学問の健康とは何か

『数学の基礎をめぐる論争』を読んだ。

もともと、数学基礎論・数理論理学への興味から巡り合った本だった。

しかし、この論争は、学問の健康とは何か・学問の健全な発展とはどうあるべきか、という問いについて非常に示唆的であると感じるようになった。当然ながら本書は数学の健康についての論争の様子を描いた書物であるが、同種の議論は物理学・哲学など学問一般へ広い射程を持つのではないか。

せっかくなので、数学的な話題にも触れながら、数学以外にも射程を持ちうると考えた話題についても私の考えを付記してみたい。

構成的解析と超準解析

本書の第Ⅱ部は、構成的解析と超準解析の間の論争を描く。また、第Ⅲ部の一部では超準解析についての平易な入門的記事も訳出されている。

ここで、構成的解析と超準解析をかんたんに説明しておく。ご存知の方はしばらく読み飛ばして欲しい。

構成的解析 (Constructive Analysis; CA) とは、排中律 (Law of Excluded Middle; LEM) を認めない直観主義的論理 (Intuitionistic Logic; IL) の立場に立って作られた解析理論である。

排中律とは、あらゆる命題 𝑃 について 𝑃 / not 𝑃 が成り立つことを要求する法則で、記号論理では

𝑃 ∨ ¬𝑃

のように書く。

排中律を要求する方がよほど直観的 (intuitive) だと感じるのがふつうだと思うが、ことはそう単純ではない。 𝑃 が、何かの数学的エンティティの存在を主張する命題だとしよう。そして ¬𝑃 から矛盾が導かれるとしよう。これは

¬𝑃 → ⫠

と書くことが多いが

¬𝑃 → (0 = 1)

でもよい。
このとき、 𝑃 が成り立つとしてよいのだろうか。すなわち、何らかの数学的エンティティが存在しないと仮定して矛盾が生じたからといって、ただちにその数学的エンティティが存在すると結論してよいのだろうか。
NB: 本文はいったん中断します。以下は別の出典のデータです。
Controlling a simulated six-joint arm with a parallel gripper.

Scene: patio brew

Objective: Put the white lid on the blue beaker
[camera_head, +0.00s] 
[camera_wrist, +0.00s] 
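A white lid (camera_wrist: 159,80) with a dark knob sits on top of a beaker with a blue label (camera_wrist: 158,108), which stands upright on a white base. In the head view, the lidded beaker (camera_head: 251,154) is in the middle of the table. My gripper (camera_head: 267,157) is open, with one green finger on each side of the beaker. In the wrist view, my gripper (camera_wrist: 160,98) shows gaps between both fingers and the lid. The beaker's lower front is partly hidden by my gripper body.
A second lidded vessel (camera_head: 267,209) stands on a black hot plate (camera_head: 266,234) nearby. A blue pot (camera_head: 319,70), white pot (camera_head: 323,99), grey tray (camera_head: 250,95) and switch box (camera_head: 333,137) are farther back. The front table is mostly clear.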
構成的解析の起源は、まさにこの問題意識にある。 ¬𝑃 から矛盾が導かれた時に結論できるのは ¬¬𝑃 に過ぎない。 𝑃 を結論したければ、その数学的エンティティを現に構成する必要がある。

これは数学の哲学に関するひとつの哲学的立場となっており、構成主義 (Constructivism) ・直観主義 (Intuitionism) などと呼ばれる(構成主義と直観主義は厳密には同一ではないようだが、それを説明するのは筆者の能力を超える)。
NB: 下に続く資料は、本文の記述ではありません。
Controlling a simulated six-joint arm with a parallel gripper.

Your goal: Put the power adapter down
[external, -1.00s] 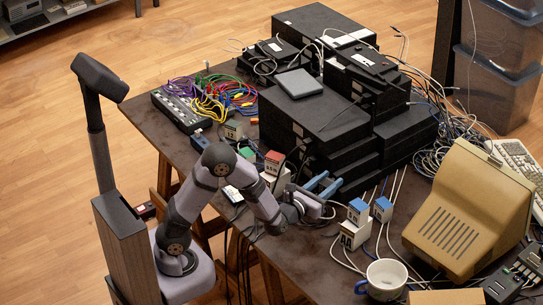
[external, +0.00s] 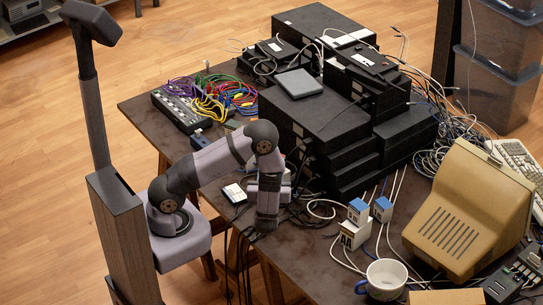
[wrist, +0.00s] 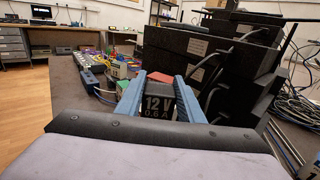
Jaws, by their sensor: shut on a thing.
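The power adapter (wrist: 158,107) is a dark block with white lettering reading "12V 0.6A". In the wrist view it sits between the two blue fingers of my gripper (wrist: 160,84), which are shut on it. The fingers point away from the camera over the table. In the external view my wrist covers the fingers and the adapter. I cannot tell whether the adapter's underside touches the table.
Behind the adapter are a red-topped block (wrist: 160,77) and coloured cables. Stacked black boxes (external: 315,125) stand close on the right. Blue-and-white blocks (external: 357,211), a mug (external: 385,279) and a beige monitor (external: 470,210) stand further right. Loose cables lie near my wrist.
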構成的解析の和書を探すことは難しい。本書第Ⅱ部で紹介されているのは Bishop, E. & Bridges, D. (1985) Constructive Analysis だった。

超準解析 (Nonstandard Analysis; NSA) は、標準的な実数解析に加えて無限小と無限大に市民権を与えた解析理論である。
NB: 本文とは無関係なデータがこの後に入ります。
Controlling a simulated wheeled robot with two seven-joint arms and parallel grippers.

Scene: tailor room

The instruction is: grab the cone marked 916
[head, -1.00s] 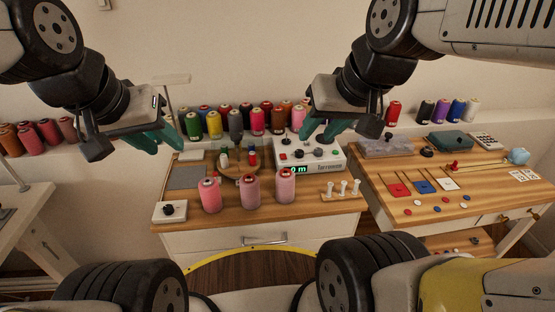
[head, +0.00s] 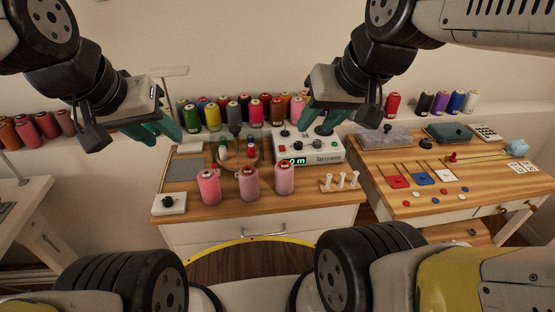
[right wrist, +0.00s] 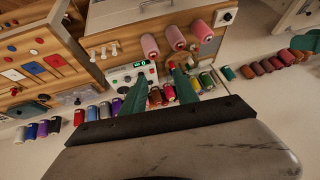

無限小 (infinitesimal) とは何なのか。なぜそのようなものを解析学に持ち込みたいのか。そのようなものを持ち込んだ数学は正当な数学なのか。

なぜ、という質問は、物理学の経験のある人であれば分かりやすい。電磁気学や熱力学でdℓや∂𝑉とは何なのか、なぜその等式変形が許されるのか、筆者はずっと疑問に思っていた。しかし、Newton力学に端を発する微分積分は、直観的には無限小操作である。筆者が小学生の時代は「へいきんのはやさ」と「しゅんかんのはやさ」なるものが教えられたが、「しゅんかんのはやさ」なるものが位置の時間微分で概念づけられることを知るのは、高校生で力学を学んでからであった。無限小操作がきちんと基礎づけられルール化されれば、それは物理学的にも便利なものになるであろうし、直観的にもわかりやすくなるだろう。もしかしたら小学生にも教えられるものになるかもしれない。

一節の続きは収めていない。